* [DESCRIPTION OF THE TASK]: Leave out every picture, then transcribe the rest of the listing exactly.

* [SOURCE EXCERPT]:

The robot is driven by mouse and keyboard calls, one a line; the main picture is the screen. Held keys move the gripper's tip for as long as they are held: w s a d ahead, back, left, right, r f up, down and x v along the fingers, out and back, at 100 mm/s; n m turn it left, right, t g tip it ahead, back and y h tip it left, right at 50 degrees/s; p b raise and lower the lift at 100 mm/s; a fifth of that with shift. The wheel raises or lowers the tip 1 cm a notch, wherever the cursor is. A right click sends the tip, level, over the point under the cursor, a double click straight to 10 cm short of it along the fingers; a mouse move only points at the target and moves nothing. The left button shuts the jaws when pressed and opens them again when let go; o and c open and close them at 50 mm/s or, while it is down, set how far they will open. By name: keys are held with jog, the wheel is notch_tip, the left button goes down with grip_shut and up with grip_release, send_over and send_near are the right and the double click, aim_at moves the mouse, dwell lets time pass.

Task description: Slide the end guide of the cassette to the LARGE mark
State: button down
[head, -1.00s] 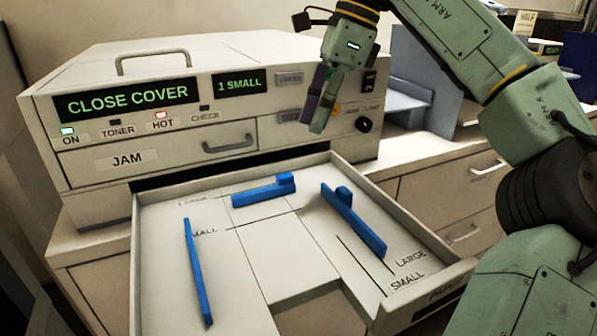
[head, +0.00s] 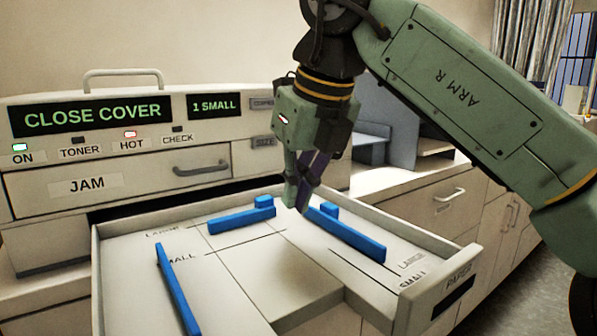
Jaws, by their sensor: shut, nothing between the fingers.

* [ANSWER IN FULL]:
The robot is driven by mouse and keyboard calls, one a line; the main picture is the screen. Held keys move the gripper's tip for as long as they are held: w s a d ahead, back, left, right, r f up, down and x v along the fingers, out and back, at 100 mm/s; n m turn it left, right, t g tip it ahead, back and y h tip it left, right at 50 degrees/s; p b raise and lower the lift at 100 mm/s; a fifth of that with shift. The wheel raises or lowers the tip 1 cm a notch, wherever the cursor is. A right click sends the tip, level, over the point under the cursor, a double click straight to 10 cm short of it along the fingers; a mouse move only points at the target and moves nothing. The left button shuts the jaws when pressed and opens them again when let go; o and c open and close them at 50 mm/s or, while it is down, set how far they will open. By name: keys are held with jog, the wheel is notch_tip, the left button goes down with grip_shut and up with grip_release, send_over and send_near are the right and the double click, aim_at moves the mouse, dwell lets time pass.

Task description: Slide the end guide of the cassette to the LARGE mark
State: button down
[head, -1.00s] 
[head, +0.00s] 
Jaws, by their sensor: shut, nothing between the fingers.

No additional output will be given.